### [EXERCISE TASK]
Read the records and gather each line that includes "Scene".

+ + + +

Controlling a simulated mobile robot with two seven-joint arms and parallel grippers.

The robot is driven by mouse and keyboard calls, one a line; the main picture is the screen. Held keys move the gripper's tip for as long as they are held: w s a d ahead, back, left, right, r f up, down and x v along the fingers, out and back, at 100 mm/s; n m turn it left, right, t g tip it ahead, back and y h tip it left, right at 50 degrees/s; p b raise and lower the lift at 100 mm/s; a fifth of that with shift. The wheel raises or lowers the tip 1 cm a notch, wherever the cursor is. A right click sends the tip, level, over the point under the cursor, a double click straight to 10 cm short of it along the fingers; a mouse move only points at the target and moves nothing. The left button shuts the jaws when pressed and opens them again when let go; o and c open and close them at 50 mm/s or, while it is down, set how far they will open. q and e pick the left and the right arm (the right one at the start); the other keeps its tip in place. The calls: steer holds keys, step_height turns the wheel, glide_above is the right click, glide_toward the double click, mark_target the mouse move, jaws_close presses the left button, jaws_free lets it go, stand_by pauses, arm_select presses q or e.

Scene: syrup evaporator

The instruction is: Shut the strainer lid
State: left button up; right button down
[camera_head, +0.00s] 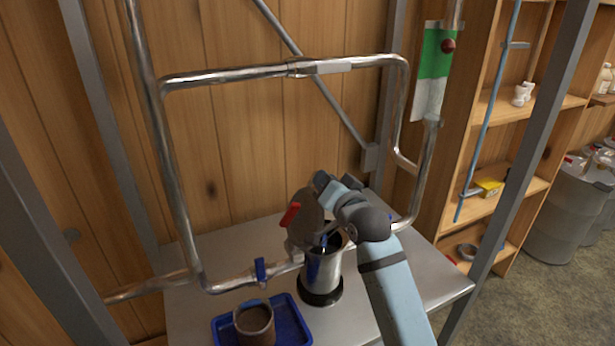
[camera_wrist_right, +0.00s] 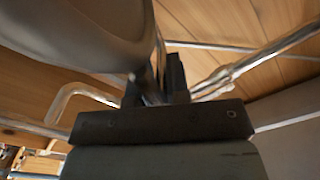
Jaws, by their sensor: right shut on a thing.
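The strainer (camera_head: 323,275) is an upright metal cylinder on a black base on the metal table. Its top looks open. The strainer lid (camera_head: 306,209) is a grey-brown round plate standing tilted up above the back left of the strainer's mouth. My right gripper (camera_head: 321,183) is at the lid's upper right edge and is shut on it. In the right wrist view, the lid (camera_wrist_right: 75,30) fills the upper left as a large grey curved surface, against the dark fingers (camera_wrist_right: 162,82). The exact grip point is partly hidden. My left gripper is not in view.
A metal pipe loop (camera_head: 240,76) rises behind the strainer. A red handle (camera_head: 290,215) is left of the lid; a blue valve handle (camera_head: 260,270) is on the lower pipe. A blue tray (camera_head: 290,322) holds a brown cup (camera_head: 254,322) at the front left. Wooden shelves (camera_head: 515,108) stand right.

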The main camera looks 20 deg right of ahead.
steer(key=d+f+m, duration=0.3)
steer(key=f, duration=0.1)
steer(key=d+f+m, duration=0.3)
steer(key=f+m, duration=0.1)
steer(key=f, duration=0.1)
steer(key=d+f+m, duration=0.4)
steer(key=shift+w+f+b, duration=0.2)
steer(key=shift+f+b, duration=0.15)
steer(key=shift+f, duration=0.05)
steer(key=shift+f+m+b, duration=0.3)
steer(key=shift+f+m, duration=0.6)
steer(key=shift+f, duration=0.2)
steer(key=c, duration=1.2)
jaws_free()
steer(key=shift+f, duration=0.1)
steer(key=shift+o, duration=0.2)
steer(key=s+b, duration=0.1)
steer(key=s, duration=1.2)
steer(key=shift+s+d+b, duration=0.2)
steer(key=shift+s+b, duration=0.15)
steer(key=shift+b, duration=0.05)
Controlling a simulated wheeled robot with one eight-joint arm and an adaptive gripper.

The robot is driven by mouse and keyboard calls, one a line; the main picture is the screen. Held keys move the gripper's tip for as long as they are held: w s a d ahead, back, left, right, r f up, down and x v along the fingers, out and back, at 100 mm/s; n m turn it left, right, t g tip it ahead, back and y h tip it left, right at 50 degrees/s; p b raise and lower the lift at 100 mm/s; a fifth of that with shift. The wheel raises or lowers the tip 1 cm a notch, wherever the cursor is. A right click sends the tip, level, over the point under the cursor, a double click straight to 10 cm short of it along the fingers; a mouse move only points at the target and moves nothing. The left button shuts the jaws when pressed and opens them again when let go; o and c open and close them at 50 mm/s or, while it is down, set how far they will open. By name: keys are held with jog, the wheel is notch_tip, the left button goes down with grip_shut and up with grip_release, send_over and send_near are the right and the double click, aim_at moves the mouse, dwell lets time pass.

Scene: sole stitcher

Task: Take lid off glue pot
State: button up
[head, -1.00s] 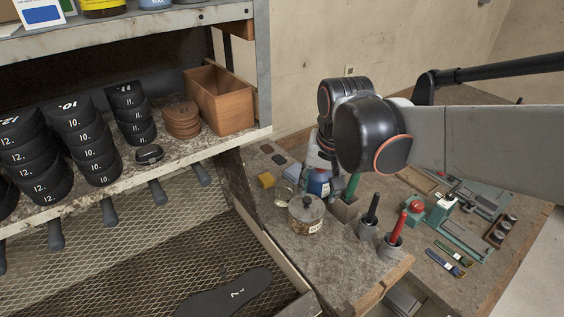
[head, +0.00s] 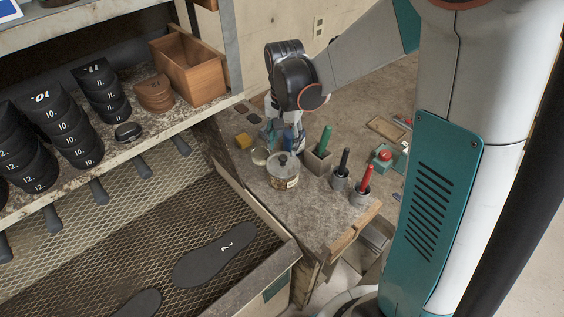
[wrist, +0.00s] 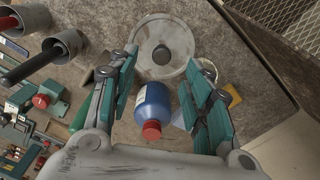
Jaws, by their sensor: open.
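The glue pot (head: 284,181) is a squat glass jar with a paper label, standing upright on the bench. Its grey round lid (head: 281,162) with a dark knob is on top. In the wrist view, the lid (wrist: 178,69) lies just beyond my fingertips, with its knob (wrist: 161,54) near the top centre. My gripper (head: 275,134) is open and points down just behind the pot, apart from the lid. In the wrist view, my spread fingers (wrist: 162,78) flank a blue bottle with a red cap (wrist: 153,105). Nothing is held.
A small glass dish (head: 260,156) and a yellow block (head: 243,141) stand left of the pot. Holders with a green (head: 324,140), a black (head: 343,160) and a red handle (head: 364,177) stand to its right. A shelf with heel stacks (head: 65,130) is at left.

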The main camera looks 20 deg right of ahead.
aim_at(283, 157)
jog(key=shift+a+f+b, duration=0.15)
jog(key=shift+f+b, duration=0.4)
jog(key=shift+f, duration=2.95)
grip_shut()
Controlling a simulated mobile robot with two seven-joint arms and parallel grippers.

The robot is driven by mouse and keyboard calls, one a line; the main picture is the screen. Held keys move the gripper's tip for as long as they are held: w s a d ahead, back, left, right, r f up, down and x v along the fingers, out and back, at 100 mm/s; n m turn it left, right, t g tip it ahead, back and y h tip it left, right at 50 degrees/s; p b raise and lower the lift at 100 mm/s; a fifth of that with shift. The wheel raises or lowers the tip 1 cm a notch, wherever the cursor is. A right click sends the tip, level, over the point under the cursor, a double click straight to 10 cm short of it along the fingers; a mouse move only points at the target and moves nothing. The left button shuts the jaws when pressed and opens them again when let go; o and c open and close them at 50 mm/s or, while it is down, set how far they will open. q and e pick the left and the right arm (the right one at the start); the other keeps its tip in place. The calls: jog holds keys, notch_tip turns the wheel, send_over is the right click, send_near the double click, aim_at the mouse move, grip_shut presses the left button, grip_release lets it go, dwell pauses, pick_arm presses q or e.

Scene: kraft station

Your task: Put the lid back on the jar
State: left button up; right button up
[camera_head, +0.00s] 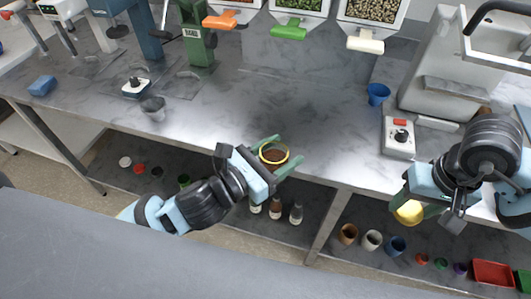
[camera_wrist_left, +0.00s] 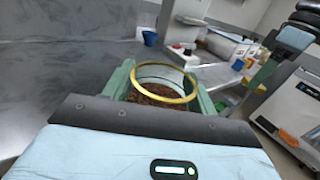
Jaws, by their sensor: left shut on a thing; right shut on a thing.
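The open jar (camera_head: 273,155) has a yellow rim and brown contents. My left gripper (camera_head: 277,157) is shut around it, one green finger on each side, near the front edge of the counter. In the left wrist view the jar (camera_wrist_left: 160,87) stands between the fingers with its mouth uncovered. The yellow lid (camera_head: 408,212) is held by my right gripper (camera_head: 410,205) at the right, apart from the jar and out past the counter's front edge. The right fingertips are partly hidden. The lid also shows small in the left wrist view (camera_wrist_left: 289,139).
A blue cup (camera_head: 378,93) and a switch box (camera_head: 399,137) stand on the counter (camera_head: 290,100) at the right. A metal cup (camera_head: 154,108) stands at the left. Dispensers line the back. The counter's middle is clear. Several cups and bottles sit on the shelf below.

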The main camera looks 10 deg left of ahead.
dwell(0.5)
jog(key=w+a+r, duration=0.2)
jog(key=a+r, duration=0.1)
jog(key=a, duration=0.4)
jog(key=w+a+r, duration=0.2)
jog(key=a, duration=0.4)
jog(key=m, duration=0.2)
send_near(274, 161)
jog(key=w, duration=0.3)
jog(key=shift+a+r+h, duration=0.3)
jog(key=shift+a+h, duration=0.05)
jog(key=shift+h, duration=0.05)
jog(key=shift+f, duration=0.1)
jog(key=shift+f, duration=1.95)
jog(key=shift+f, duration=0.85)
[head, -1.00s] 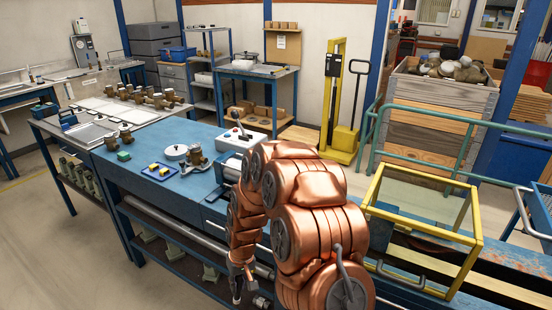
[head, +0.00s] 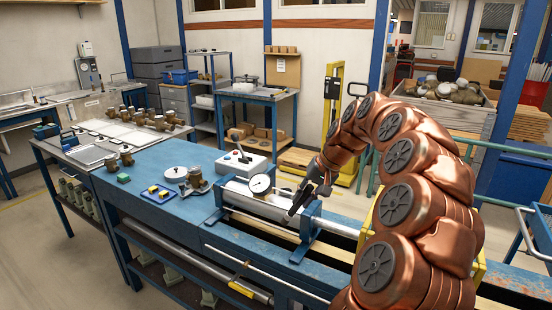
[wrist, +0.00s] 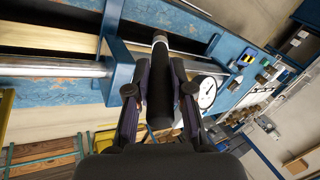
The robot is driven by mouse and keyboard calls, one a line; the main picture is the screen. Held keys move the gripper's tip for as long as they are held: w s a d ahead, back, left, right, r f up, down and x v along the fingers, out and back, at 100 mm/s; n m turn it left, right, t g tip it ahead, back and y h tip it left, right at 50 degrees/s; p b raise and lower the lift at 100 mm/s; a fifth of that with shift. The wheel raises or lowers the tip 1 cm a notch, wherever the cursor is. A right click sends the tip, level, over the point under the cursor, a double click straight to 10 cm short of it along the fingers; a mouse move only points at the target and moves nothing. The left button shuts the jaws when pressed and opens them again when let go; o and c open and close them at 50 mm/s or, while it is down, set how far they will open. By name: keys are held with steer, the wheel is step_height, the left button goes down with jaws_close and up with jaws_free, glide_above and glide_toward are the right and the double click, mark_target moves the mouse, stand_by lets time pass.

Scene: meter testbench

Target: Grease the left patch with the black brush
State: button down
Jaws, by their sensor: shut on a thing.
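My gripper (head: 301,201) hangs over the right part of the light metal cylinder (head: 238,190) in the blue bench fixture. In the wrist view my gripper (wrist: 159,68) is shut on a black rod-like thing, seemingly the black brush (wrist: 159,100), with a pale end pointing away from me. Its bristles cannot be made out. The cylinder also shows in the wrist view (wrist: 180,43), behind the brush tip; I cannot tell whether they touch. No patch, left or otherwise, can be told apart on the fixture.
A round dial gauge (head: 260,184) stands on the fixture, left of my gripper. A blue upright plate (head: 308,230) is close by on the right.

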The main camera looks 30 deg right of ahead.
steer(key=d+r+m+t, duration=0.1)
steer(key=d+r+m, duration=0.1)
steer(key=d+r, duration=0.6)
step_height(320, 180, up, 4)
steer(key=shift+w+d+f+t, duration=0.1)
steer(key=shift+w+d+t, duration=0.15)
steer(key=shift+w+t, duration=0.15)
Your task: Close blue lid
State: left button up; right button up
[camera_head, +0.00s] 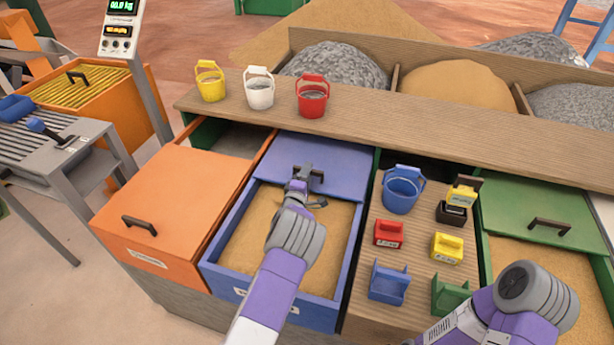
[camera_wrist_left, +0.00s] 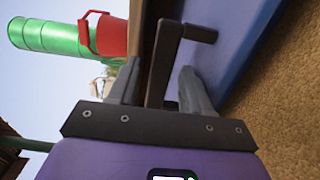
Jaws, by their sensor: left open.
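The blue lid (camera_head: 345,163) lies slid to the back of the blue bin (camera_head: 345,282), leaving the sand inside uncovered at the front. Its dark handle (camera_head: 317,174) is partly covered by my left gripper (camera_head: 302,182). In the left wrist view the handle (camera_wrist_left: 163,62) stands between the two open fingers of my left gripper (camera_wrist_left: 158,85), and the blue lid (camera_wrist_left: 238,40) fills the upper right. I cannot tell whether a finger touches the handle. My right arm shows at the lower right, but its gripper is out of view.
An orange-lidded bin (camera_head: 170,205) stands left and a green-lidded bin (camera_head: 535,215) right. A wooden panel (camera_head: 405,275) beside the blue bin holds a blue bucket (camera_head: 402,190) and small coloured scoops. Yellow (camera_head: 211,84), white (camera_head: 259,92) and red (camera_head: 312,100) buckets stand on the back shelf.

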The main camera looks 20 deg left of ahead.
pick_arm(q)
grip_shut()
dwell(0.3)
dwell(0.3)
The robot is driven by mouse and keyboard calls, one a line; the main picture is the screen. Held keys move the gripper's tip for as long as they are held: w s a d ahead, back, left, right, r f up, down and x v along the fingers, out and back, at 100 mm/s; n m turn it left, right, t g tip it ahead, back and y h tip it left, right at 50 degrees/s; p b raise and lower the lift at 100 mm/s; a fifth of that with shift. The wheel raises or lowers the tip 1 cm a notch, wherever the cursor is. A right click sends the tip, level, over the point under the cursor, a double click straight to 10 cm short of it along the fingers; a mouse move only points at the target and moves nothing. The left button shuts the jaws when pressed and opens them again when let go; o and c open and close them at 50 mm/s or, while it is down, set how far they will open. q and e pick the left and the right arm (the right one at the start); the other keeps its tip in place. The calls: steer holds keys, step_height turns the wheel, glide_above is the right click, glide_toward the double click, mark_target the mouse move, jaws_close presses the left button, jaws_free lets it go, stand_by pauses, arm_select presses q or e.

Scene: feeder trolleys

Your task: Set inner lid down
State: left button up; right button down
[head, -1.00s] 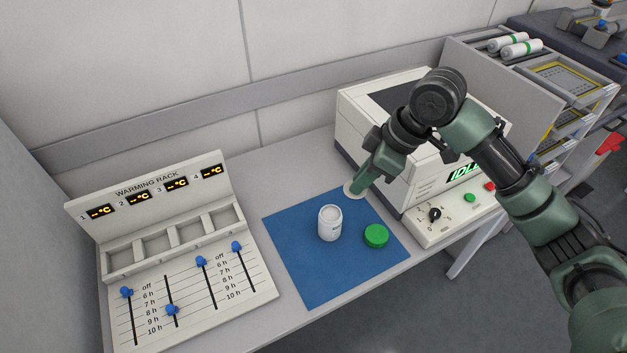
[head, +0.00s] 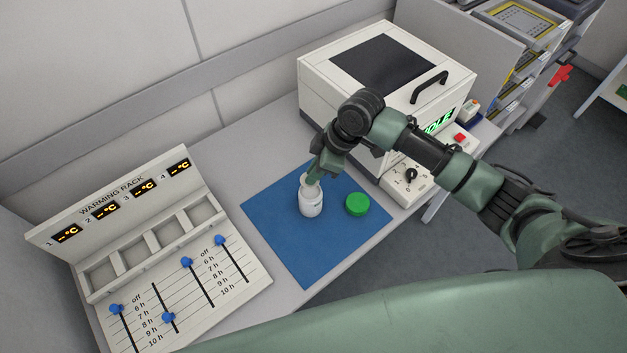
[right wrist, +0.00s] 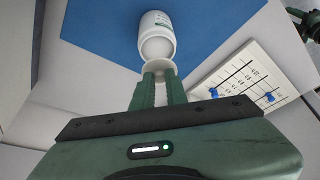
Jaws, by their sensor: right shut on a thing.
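A white jar (head: 311,203) stands upright on a blue mat (head: 290,254); its open top faces my right wrist camera, where the jar (right wrist: 157,24) shows beyond the fingers. The green screw cap (head: 357,204) lies on the mat right of the jar. My left gripper is not in view.
A warming rack (head: 120,212) with blue sliders stands left of the mat. A white machine (head: 325,95) with a dark top panel and control knob stands behind and right. The front part of the mat is clear. Shelves (head: 500,40) are at the back right.

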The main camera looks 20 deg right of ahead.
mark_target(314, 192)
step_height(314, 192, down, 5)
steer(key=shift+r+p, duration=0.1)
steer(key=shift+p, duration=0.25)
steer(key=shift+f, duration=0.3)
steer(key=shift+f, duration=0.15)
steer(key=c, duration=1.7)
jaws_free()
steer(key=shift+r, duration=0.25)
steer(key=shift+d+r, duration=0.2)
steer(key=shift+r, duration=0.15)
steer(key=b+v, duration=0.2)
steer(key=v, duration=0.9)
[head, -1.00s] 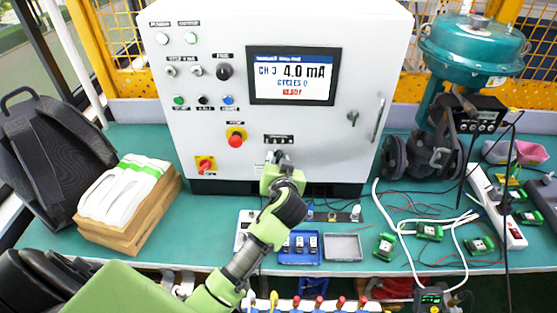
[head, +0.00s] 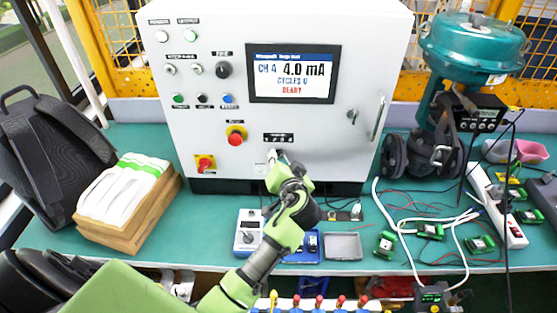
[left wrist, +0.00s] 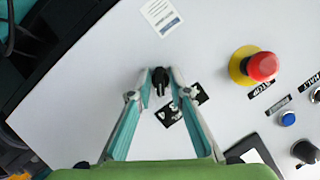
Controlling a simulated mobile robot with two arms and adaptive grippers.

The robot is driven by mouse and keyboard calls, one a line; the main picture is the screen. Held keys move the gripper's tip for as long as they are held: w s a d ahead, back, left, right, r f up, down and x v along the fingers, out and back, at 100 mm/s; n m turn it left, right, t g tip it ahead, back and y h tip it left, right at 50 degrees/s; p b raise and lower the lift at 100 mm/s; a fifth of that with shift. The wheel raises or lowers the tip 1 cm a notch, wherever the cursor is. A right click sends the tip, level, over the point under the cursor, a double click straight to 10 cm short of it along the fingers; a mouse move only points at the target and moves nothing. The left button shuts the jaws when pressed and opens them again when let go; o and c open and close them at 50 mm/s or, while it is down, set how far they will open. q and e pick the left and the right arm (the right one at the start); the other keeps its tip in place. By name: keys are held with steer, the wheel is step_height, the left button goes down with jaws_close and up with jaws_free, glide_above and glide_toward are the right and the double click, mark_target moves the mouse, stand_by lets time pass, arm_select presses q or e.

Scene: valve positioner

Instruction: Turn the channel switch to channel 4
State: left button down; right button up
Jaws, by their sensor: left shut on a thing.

+ + + +

### [ANSWER IN FULL]
Scene: syrup evaporator
Scene: sole stitcher
Scene: kraft station
Scene: meter testbench
Scene: feeder trolleys
Scene: valve positioner

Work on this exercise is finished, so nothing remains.